2 min read

MONTPELIER, Vt. (AP) – If he’d known the United States was going to invade Iraq, U.S. Marine Corps Sgt. Liam Madden says he probably wouldn’t have enlisted a month before. Still, he has no regrets.

The 22-year-old Bellows Falls man, who spent seven months in Iraq, is leading a group of service members who are protesting the nation’s occupation of Iraq and calling on Congress to withdraw all American troops.

“I’m concerned about the reasons we went to war, about the profiteering,” he said Thursday from Quantico, Va. “I’m concerned about the human life that’s being lost, every aspect of the war.”

At least 500 service members from different branches of the military have joined the appeal, under the whistle-blower protection act, Madden said. Soldiers can add their name to the movement on the Web site http://www.appealforredress.org.

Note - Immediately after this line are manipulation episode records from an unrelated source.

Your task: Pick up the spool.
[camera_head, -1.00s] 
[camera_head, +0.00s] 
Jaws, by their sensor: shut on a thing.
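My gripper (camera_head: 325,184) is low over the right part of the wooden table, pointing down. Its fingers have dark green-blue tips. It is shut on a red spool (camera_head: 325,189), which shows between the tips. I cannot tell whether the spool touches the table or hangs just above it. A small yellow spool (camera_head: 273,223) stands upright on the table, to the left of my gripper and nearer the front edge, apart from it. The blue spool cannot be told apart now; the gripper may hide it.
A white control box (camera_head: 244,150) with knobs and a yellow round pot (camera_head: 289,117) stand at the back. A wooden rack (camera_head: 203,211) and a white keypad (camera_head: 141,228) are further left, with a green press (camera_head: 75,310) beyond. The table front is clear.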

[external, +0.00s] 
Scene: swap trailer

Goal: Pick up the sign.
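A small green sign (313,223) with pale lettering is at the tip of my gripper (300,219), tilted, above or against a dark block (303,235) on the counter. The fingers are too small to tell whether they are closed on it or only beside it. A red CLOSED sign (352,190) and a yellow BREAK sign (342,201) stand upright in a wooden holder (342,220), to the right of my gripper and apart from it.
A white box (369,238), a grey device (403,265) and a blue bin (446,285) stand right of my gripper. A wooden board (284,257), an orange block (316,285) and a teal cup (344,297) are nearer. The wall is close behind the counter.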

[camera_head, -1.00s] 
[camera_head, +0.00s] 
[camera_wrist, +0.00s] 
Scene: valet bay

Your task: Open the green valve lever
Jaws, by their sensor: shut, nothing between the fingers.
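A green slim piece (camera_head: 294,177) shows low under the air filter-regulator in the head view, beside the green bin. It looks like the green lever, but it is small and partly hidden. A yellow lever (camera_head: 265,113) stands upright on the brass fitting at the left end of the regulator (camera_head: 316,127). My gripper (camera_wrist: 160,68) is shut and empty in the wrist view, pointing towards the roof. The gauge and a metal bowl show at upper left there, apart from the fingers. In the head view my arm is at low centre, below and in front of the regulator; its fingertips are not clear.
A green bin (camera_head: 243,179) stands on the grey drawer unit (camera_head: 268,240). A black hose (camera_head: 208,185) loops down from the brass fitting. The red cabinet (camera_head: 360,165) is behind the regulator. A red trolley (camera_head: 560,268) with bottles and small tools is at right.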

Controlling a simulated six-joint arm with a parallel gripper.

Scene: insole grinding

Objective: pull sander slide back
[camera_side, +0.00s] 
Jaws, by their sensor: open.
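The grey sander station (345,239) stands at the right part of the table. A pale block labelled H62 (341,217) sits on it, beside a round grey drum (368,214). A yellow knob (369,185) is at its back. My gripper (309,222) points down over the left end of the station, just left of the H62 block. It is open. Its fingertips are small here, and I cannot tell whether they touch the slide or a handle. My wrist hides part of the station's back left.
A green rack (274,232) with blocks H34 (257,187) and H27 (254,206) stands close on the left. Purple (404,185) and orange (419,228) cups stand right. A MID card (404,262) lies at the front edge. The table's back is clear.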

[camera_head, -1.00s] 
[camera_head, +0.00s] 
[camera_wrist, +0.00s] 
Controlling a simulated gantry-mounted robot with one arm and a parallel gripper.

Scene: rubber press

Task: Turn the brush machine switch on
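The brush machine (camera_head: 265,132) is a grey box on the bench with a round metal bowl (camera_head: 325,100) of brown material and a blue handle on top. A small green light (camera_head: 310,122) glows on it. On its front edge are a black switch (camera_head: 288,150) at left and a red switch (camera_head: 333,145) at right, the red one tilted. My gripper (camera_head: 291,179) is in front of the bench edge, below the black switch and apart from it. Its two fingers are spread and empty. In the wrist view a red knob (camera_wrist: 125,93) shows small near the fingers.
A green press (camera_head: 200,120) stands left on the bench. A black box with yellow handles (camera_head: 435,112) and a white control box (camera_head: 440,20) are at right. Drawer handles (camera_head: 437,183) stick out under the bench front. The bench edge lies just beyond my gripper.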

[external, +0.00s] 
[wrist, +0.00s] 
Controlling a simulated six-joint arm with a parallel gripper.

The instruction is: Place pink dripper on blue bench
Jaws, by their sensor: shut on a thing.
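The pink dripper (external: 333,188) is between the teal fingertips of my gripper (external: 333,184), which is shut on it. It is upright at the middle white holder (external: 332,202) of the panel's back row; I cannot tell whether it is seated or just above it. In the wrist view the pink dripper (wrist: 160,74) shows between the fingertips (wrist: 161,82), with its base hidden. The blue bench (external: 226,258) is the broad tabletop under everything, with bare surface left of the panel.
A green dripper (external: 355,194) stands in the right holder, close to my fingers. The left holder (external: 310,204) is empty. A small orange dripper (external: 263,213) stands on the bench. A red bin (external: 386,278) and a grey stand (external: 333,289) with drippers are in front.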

At 18, just out of high school, Madden decided the Marines was a better option than college, allowing him time to grow up and challenge himself, he said. But he had doubts before the 2003 start of the war “when the current administration started inundating us with fear.”

About two years later, he was sent to Iraq for seven months.

“Iraq, I never approved of it, but I put my opinions kind of on hold,” he said. “My feelings started to intensify and coalesce when I came back to the U.S. and started informing myself more.”

He felt comfortable expressing his opposition to the war to his family and friends but was nervous about going public about it on a broader scale, he said.

Now, he’s gone public in a big way. He appeared on CNN on Wednesday, and was profiled in his hometown newspaper Thursday. He said he’s received mostly supportive e-mails from fellow service members.

“Very few people are outright mad at me for expressing my opinions of war,” he said.

That includes his parents, who both say they are proud of him. His mother initially supported the war but now says her views are changing.

“It seems like it’s gone on longer than I thought and probably not executed as well as it could it have been,” said Oona Madden, 53.

Will Madden, who lives in Keene, N.H., said he had always opposed the war.

“I think he’s very courageous,” he said of his son. “I’m very proud of him. I wish my heart was more fluent in English to express how I feel.”